[START OF Records for the exercise]

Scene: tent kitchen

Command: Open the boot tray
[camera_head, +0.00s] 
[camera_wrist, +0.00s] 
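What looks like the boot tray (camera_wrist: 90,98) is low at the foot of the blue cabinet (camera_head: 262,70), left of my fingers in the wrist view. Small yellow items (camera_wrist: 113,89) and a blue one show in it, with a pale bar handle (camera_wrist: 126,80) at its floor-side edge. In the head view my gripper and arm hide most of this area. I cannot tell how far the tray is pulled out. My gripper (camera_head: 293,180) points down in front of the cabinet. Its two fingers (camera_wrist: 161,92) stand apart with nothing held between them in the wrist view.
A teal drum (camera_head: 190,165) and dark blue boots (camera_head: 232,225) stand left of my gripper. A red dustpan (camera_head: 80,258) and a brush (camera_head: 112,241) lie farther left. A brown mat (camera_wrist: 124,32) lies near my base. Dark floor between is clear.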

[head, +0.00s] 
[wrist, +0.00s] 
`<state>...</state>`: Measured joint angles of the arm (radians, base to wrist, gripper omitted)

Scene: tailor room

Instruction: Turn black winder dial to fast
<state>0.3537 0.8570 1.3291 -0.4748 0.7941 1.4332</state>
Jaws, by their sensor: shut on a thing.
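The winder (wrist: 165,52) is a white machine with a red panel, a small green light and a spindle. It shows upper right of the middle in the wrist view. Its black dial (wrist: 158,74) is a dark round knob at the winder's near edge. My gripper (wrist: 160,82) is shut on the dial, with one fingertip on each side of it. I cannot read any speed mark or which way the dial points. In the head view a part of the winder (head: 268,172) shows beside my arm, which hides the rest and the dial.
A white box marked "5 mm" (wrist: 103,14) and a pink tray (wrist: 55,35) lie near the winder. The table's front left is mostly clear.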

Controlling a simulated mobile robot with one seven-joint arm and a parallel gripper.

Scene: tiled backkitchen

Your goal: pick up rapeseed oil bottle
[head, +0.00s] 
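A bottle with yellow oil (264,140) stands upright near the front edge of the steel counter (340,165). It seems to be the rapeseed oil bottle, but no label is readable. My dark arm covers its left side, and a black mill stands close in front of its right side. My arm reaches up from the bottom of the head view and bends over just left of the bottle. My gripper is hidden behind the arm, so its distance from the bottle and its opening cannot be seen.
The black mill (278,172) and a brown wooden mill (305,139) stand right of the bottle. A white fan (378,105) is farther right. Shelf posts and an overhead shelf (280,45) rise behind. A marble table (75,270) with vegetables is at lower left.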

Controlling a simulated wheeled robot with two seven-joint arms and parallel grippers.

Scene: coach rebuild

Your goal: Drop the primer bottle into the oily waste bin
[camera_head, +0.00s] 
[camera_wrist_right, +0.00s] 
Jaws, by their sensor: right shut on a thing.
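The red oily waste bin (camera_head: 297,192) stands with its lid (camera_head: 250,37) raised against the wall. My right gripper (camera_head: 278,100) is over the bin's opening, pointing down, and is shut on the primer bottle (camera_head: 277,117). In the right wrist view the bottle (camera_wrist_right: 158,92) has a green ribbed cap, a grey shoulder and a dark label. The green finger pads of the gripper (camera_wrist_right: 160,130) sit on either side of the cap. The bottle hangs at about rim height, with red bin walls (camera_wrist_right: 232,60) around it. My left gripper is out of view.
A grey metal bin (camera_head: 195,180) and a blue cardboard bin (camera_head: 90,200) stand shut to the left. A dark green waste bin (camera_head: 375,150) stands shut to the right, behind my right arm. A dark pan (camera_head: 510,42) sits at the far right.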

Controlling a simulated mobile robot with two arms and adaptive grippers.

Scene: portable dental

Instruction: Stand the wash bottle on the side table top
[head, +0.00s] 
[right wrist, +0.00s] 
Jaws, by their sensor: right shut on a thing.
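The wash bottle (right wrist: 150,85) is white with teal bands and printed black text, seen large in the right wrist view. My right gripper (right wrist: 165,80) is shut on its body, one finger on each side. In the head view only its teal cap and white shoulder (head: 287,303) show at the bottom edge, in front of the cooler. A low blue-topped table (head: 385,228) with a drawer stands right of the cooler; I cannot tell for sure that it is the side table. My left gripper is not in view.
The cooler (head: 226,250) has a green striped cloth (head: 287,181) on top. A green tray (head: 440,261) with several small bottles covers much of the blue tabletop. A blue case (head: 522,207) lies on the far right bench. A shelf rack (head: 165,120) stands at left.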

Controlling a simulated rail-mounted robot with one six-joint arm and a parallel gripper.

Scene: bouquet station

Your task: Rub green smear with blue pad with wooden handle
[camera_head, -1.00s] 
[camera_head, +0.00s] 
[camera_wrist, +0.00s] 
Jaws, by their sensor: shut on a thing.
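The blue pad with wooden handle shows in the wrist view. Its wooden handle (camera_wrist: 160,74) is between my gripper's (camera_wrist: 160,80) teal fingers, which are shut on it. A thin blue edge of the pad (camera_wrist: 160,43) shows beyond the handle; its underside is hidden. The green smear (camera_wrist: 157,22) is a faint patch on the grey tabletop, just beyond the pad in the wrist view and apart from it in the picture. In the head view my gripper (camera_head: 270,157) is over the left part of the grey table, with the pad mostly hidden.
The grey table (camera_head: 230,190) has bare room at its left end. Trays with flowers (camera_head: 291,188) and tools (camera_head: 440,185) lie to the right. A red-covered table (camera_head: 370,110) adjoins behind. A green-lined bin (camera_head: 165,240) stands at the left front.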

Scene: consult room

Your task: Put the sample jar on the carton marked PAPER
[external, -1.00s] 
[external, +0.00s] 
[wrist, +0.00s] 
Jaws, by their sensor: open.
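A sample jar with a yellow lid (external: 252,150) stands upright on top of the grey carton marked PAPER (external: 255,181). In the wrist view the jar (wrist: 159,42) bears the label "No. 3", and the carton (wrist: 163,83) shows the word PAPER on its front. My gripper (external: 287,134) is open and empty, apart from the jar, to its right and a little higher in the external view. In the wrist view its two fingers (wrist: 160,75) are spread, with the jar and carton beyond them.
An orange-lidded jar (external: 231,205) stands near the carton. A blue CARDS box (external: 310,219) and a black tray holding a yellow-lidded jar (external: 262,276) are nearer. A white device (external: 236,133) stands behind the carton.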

[END OF Records for the exercise]
[START OF Records for the exercise]

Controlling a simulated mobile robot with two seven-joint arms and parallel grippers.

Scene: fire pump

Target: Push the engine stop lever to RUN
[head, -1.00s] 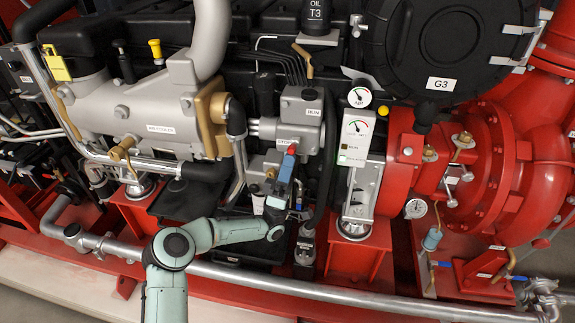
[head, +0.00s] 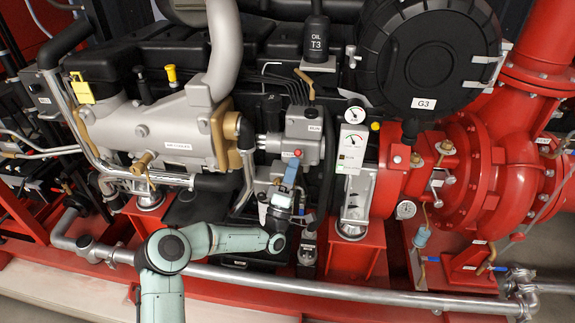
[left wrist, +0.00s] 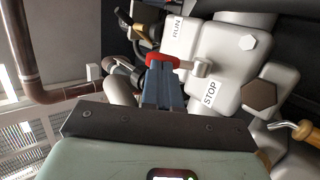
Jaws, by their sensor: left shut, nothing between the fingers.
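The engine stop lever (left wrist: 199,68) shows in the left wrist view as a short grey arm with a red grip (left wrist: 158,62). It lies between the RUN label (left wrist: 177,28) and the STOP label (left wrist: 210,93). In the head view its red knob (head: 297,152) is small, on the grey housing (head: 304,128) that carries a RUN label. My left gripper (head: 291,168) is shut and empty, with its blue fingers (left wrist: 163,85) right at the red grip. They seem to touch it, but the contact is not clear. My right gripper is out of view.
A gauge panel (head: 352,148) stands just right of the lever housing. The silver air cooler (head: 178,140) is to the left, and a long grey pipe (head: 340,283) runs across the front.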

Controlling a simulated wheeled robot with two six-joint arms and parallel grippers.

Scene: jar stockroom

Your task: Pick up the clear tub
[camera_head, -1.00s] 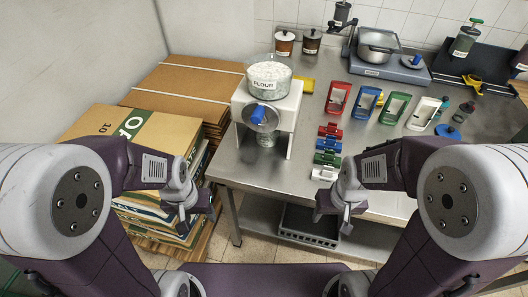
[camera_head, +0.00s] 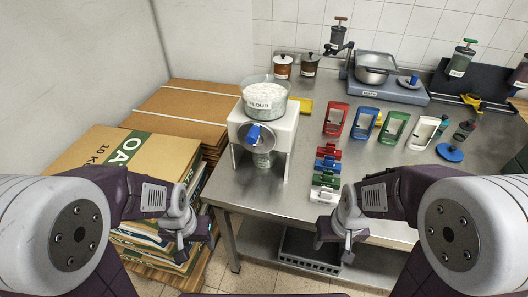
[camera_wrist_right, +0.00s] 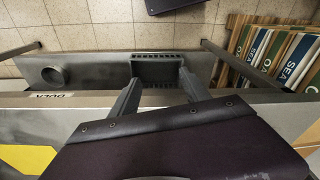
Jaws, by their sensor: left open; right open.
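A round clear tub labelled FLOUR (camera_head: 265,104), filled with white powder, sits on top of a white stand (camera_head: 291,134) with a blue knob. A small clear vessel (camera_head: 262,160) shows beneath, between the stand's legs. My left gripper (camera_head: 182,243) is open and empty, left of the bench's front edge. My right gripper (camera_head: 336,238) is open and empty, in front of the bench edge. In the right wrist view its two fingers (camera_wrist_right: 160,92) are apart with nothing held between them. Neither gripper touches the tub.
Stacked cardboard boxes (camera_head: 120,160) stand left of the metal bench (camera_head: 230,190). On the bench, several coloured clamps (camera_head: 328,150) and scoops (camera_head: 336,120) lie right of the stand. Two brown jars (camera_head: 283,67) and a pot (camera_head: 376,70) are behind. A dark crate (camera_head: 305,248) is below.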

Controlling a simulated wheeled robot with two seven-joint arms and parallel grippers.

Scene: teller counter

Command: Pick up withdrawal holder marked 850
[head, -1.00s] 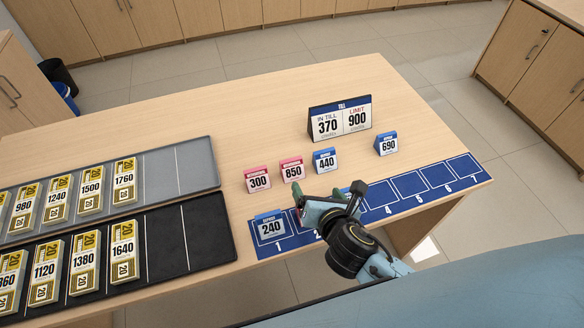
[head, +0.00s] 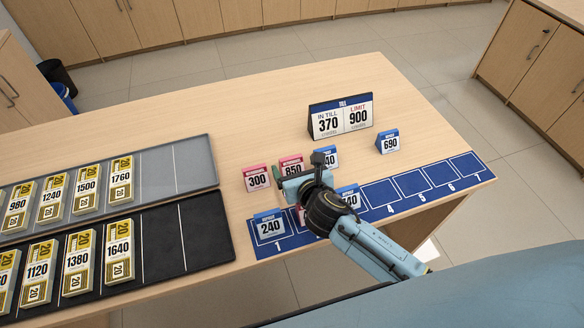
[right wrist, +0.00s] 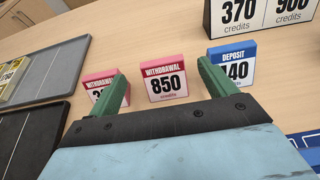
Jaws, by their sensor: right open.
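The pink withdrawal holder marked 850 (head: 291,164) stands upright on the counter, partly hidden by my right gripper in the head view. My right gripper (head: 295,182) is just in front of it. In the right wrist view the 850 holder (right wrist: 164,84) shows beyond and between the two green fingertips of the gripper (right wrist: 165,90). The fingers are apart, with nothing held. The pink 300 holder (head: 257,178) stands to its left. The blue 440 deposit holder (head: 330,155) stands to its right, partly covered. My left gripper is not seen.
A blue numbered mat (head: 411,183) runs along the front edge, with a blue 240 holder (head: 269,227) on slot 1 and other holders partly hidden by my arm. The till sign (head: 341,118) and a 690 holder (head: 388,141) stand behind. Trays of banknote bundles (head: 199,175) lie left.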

[END OF Records for the exercise]

> [What to do] Report the number of lines above containing the word "Scene", with no other text.

> [Full answer] 10